Bill to beef up info security
- By Diane Frank
- Dec 05, 1999
A bill was introduced last month that would centralize the authority for security policy, enabling agencies to better secure information systems.
The Government Information Security Act would give the Office of Management and Budget the final say regarding security system policies for information systems. The bill would eliminate the current separation between civilian systems, managed by OMB and the National Institute of Standards and Technology, and national security systems, managed by the National Security Agency.
OMB would be the single point for establishing governmentwide security policies and would work with NIST to develop standards, while federal agencies would be responsible for developing specific security plans that are based on the "appropriate level of risk for the different type of information the agency maintains," said Sen. Joseph Lieberman (D-Conn.), a co-sponsor of the bill.
"We need to ensure that each agency's plan reflects an understanding that computer security must be an integral part of the development process for any new system," he said. "Agencies now tend to develop a system and consider security issues only as an afterthought, if at all."
The bill raises the awareness and importance of information systems security and how it should be integrated into the day-to-day information technology decisions at each agency - a development that the General Accounting Office has called for.
The bill also has provisions for annual independent evaluations of agency security programs and practices, a major change in federal policy, according to Jean Boltz, assistant director of governmentwide and defense information systems at GAO. Agency inspectors general, independent external contractors chosen by the inspectors general or the agency head would conduct the audits. The results must be reported to OMB each March. OMB then would submit a report to Congress.
"GAO has told us that an audit requirement is essential to monitoring agencies' management and information security and to ensure that these systems are kept current," Lieberman said.
GAO has begun to analyze the bill, but officials there already say the bill's basic goals to bring more order to the federal government's security effort is on target, said Jean Boltz, assistant director of governmentwide and defense information systems at GAO.
"Overall, it has some good ideas in it," she said. "It tries to coordinate the information security requirements with information technology requirements in the Paperwork Reduction Act and Clinger-Cohen. It will maybe lead us away from the idea that security needs to be stovepiped."

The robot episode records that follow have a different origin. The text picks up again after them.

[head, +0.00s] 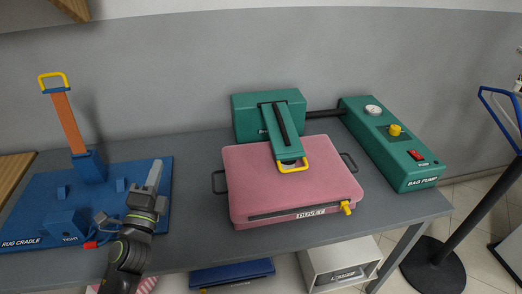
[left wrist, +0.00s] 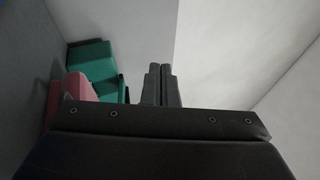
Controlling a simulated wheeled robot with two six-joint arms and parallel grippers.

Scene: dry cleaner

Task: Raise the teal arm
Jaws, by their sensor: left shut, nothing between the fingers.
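The teal arm (head: 281,130) lies lowered from the teal box (head: 268,102) behind, reaching forward over the pink duvet bag (head: 290,185). A yellow loop handle (head: 293,165) is at its front end, over the bag's back part. My left gripper (head: 154,172) is shut and empty, pointing up over the blue rug cradle, left of the bag and apart from the teal arm. In the left wrist view its fingers (left wrist: 159,84) are together, with teal machinery (left wrist: 93,68) and the pink bag (left wrist: 70,97) to their left. My right gripper is not in view.
The blue rug cradle (head: 152,177) has an upright orange arm (head: 69,122) with a yellow handle. A teal bag pump (head: 398,145) stands right of the duvet bag, joined by a black hose. A blue-topped stand (head: 443,250) is at the right. Grey table (head: 190,212) shows between cradle and bag.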

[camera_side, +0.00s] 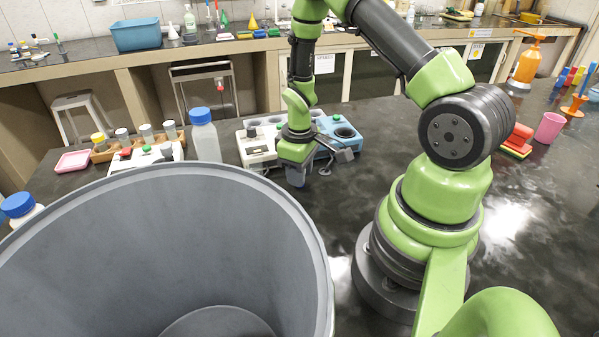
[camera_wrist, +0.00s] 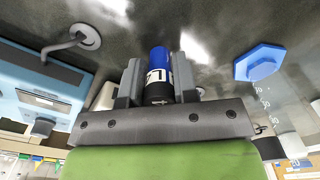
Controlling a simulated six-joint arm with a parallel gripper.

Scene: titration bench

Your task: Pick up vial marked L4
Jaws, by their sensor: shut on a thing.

The act builds on the security provisions within the Paperwork Reduction Act of 1995, the Clinger-Cohen Act of 1996 and the Computer Security Act of 1987 and is not intended to supplant them, said Sen. Fred Thompson (R-Tenn.), chairman of the Senate Governmental Affairs Committee and co-sponsor of the bill.

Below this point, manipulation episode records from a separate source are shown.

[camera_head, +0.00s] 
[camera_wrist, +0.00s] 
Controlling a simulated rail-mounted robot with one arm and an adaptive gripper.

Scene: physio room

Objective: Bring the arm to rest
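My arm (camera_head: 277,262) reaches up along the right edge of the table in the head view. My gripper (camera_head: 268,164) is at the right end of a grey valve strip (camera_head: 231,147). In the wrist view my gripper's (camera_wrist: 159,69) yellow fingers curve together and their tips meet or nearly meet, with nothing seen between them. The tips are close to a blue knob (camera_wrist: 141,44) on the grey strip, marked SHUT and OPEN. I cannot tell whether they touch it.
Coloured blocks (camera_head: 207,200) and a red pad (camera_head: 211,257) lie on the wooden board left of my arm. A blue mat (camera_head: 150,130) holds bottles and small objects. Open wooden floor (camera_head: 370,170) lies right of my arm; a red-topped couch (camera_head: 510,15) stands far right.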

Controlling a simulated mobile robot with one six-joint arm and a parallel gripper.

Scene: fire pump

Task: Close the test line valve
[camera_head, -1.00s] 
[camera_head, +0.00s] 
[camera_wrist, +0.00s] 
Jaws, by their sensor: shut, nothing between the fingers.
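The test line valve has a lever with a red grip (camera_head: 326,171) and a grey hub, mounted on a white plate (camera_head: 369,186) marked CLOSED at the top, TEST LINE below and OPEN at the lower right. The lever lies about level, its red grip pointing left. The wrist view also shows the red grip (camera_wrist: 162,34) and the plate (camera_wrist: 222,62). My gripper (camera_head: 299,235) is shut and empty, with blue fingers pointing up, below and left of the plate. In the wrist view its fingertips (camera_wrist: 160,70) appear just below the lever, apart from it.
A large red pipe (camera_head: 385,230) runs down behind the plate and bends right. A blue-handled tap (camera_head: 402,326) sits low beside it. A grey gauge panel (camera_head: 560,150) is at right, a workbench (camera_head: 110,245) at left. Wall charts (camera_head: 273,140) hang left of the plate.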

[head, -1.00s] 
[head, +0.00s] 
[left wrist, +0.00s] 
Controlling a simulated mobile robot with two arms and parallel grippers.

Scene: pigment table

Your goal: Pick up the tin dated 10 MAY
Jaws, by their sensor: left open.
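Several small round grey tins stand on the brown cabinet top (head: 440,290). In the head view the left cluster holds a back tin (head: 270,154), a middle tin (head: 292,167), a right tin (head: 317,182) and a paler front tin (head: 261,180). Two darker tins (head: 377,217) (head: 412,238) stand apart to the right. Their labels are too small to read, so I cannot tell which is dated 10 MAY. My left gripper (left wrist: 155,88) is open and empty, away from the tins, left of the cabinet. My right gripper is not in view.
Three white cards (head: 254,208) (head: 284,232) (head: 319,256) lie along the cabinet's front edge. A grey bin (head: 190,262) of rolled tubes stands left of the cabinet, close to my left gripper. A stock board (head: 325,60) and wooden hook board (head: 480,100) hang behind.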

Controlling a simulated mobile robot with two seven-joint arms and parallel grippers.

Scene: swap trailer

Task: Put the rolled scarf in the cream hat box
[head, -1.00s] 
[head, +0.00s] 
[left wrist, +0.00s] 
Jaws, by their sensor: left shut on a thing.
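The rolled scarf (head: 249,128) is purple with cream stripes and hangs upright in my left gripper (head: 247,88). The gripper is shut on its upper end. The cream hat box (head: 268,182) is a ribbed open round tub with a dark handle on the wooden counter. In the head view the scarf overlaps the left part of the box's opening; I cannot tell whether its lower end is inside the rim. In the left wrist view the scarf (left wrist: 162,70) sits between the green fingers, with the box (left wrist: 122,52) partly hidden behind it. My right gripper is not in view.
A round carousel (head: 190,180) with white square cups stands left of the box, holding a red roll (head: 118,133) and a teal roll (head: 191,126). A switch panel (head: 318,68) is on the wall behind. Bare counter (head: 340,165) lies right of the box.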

"This legislation...will update and clarify existing requirements of responsibilities of federal agencies in dealing with information security," Thompson said.

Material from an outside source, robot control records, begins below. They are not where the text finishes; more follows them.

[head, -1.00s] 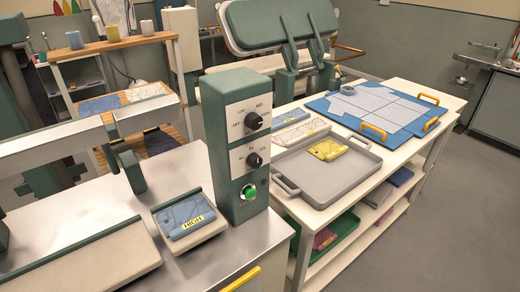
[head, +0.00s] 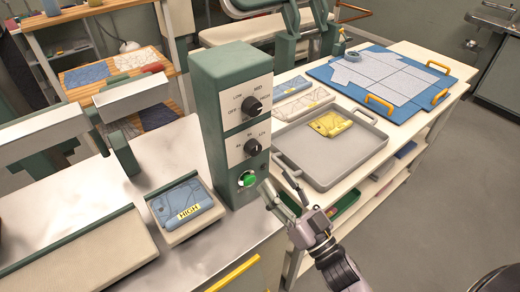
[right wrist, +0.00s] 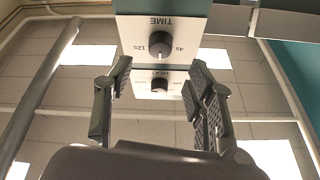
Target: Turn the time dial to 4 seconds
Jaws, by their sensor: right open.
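The time dial (head: 253,147) is a black knob on the lower white plate of a green control box (head: 205,120), with 4s, 8s and 12s marks around it. Its exact setting is too small to read. My right gripper (head: 282,185) is open and empty, below and right of this dial in the head view, near the green button. In the right wrist view, the time dial (right wrist: 160,43) shows upside down between and beyond the open fingers of my right gripper (right wrist: 155,78), apart from them. My left gripper is not in view.
The heat dial (head: 253,106) sits just above the time dial, and a green button (head: 247,178) below. A blue pad marked HIGH (head: 182,203) lies left of the box. A grey tray (head: 340,180) with a yellow folded cloth (head: 330,123) stands to the right.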

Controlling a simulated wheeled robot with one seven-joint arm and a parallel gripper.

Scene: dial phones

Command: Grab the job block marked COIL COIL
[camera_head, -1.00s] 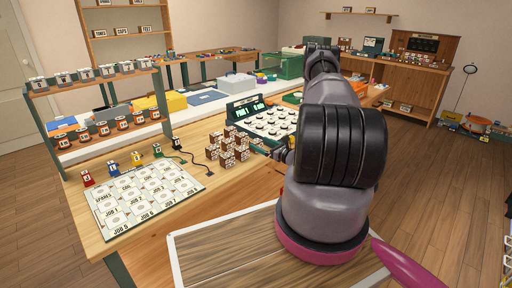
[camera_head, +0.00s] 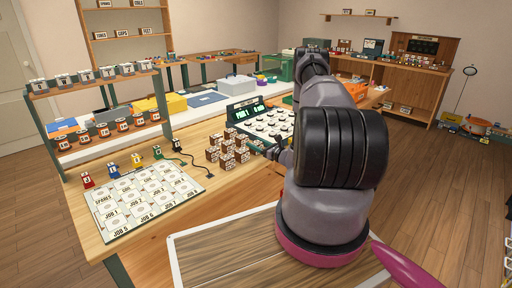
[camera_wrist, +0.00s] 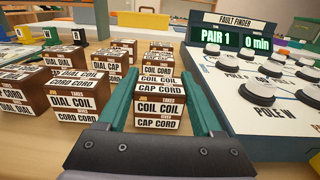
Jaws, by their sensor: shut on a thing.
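In the wrist view my gripper (camera_wrist: 160,84) has its green fingers on either side of a brown and white job block (camera_wrist: 157,112). Its front label reads COIL COIL over CAP CORD. The block is upright between the fingers; I cannot tell whether its base touches the table. A block marked DIAL COIL (camera_wrist: 85,104) stands just left of my gripper. A COIL CORD block (camera_wrist: 158,70) stands right behind the held one. In the head view my gripper (camera_head: 272,152) is small, at the right side of the block cluster (camera_head: 227,158).
The fault finder panel (camera_wrist: 262,98), with round knobs and a screen reading PAIR 1, is close to my right finger. More blocks (camera_wrist: 20,88) stand at left. A white job board (camera_head: 140,205) and small coloured pieces lie left on the table.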

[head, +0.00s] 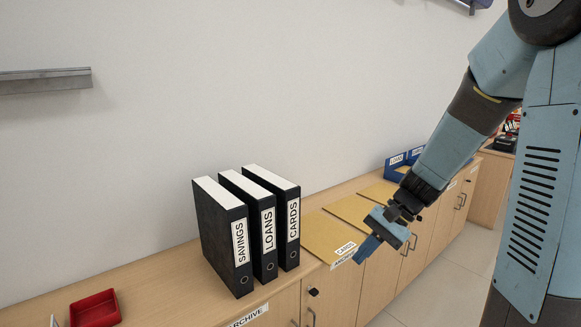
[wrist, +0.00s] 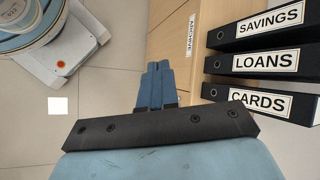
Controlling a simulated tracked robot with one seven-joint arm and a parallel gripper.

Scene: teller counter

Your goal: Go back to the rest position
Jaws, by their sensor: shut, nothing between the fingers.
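My gripper (head: 368,249) hangs at the end of my arm, in front of the counter's front edge in the head view. Its blue fingers are together and empty, as the wrist view (wrist: 155,72) also shows. Three black binders labelled SAVINGS (head: 217,235), LOANS (head: 248,228) and CARDS (head: 273,215) stand upright side by side on the counter, left of the gripper and apart from it. In the wrist view the binders lie to the right of the fingers.
The wooden counter (head: 175,270) runs along the wall with cabinet doors below. Tan folders (head: 325,233) lie right of the binders, with blue trays (head: 397,172) beyond. A red tray (head: 95,309) sits at the left. A metal shelf (head: 45,80) is on the wall. Floor (head: 425,295) shows in front.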

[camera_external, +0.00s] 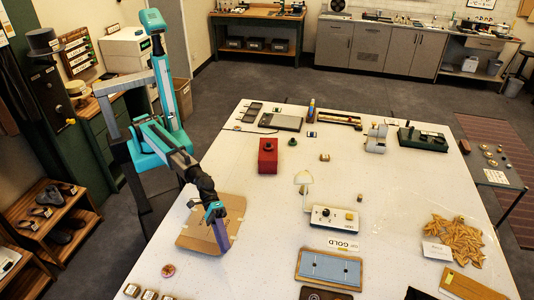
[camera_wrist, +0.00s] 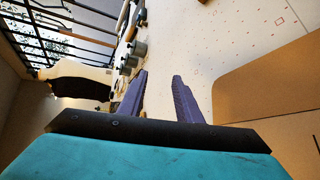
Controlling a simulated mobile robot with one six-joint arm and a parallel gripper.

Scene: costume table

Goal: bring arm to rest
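My gripper (camera_external: 221,240) hangs from my teal and grey arm over the left part of the white table (camera_external: 380,185). In the external view its purple fingers are over or beside a brown cardboard piece (camera_external: 195,233). In the wrist view my gripper (camera_wrist: 162,90) shows two purple fingers with a clear gap between them and nothing held. The cardboard (camera_wrist: 265,90) is to the right of the fingers there. Whether the fingertips touch anything cannot be told.
A red box (camera_external: 267,156), a white lamp-like device (camera_external: 332,217), a blue tray (camera_external: 330,268) and a pile of golden leaves (camera_external: 455,240) are on the table. Small items (camera_external: 150,294) lie at the front left. A shoe rack (camera_external: 45,222) stands left of the table.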

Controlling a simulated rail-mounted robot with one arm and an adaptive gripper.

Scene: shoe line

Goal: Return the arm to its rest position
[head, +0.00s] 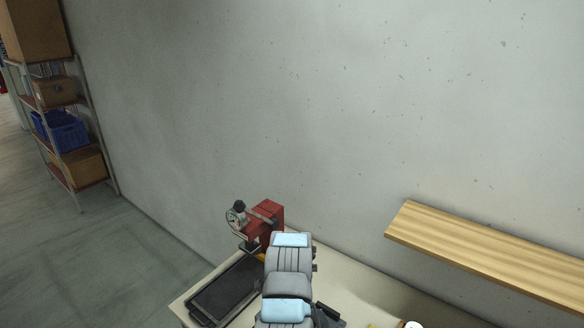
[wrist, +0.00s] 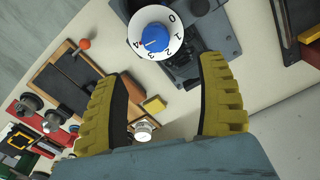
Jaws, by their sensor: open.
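My gripper (wrist: 166,72) shows in the wrist view with its two yellow ribbed fingers spread wide apart. Nothing is held between them. Beyond the fingertips is a white numbered dial with a blue knob (wrist: 155,38), near a dark grey device (wrist: 200,35) on the pale table. I cannot tell whether a finger touches anything, but a gap shows between the fingers and the dial. In the head view my grey and light blue arm (head: 289,284) is at the bottom centre, over the table. My gripper cannot be made out there.
A red machine with a gauge (head: 266,219) and a black tray (head: 226,291) stand on the table (head: 345,272). A wooden wall shelf (head: 480,248) juts out at right. A storage rack (head: 100,150) stands far left. The wrist view shows a yellow block (wrist: 154,104) and a wooden-framed board (wrist: 68,72).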

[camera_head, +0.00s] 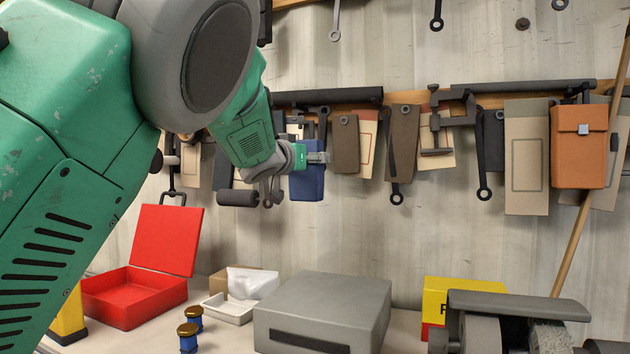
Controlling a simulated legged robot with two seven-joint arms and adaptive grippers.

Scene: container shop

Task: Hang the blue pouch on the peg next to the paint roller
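The blue pouch (307,187) hangs upright against the row of tools on the wall, near the middle of the view. My left gripper (318,157) reaches in from the upper left and lies across the pouch's upper part. One grey finger shows in front of the pouch; the other is hidden, so I cannot tell how tightly it is shut. A dark cylinder that looks like the paint roller (238,198) hangs to the left of the pouch, partly behind my left wrist. The peg behind the pouch is hidden. My right gripper is not in view.
A brown pouch (345,145) hangs close to the right of the blue one, with wrenches and an orange pouch (578,150) further right. Below are an open red box (125,298), a grey case (322,310) and a grinder-like machine (515,305).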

The Governmental Affairs Committee has been involved in computer security issues for many years and introduced the bill at the end of the session to give people a chance to offer suggestions and changes, said Leslie Phillips, spokeswoman for Lieberman.
The committee has been working closely with GAO to develop security best practices guides.
The committee also directed GAO to conduct in-depth tests and assessments of specific agencies' vulnerabilities, including the State Department and the Department of Veteran's Affairs.
GAO found several common problems at agencies, including a lack of defined roles for security policy across government. But the underlying issue in the final GAO report was inadequate security program planning and management.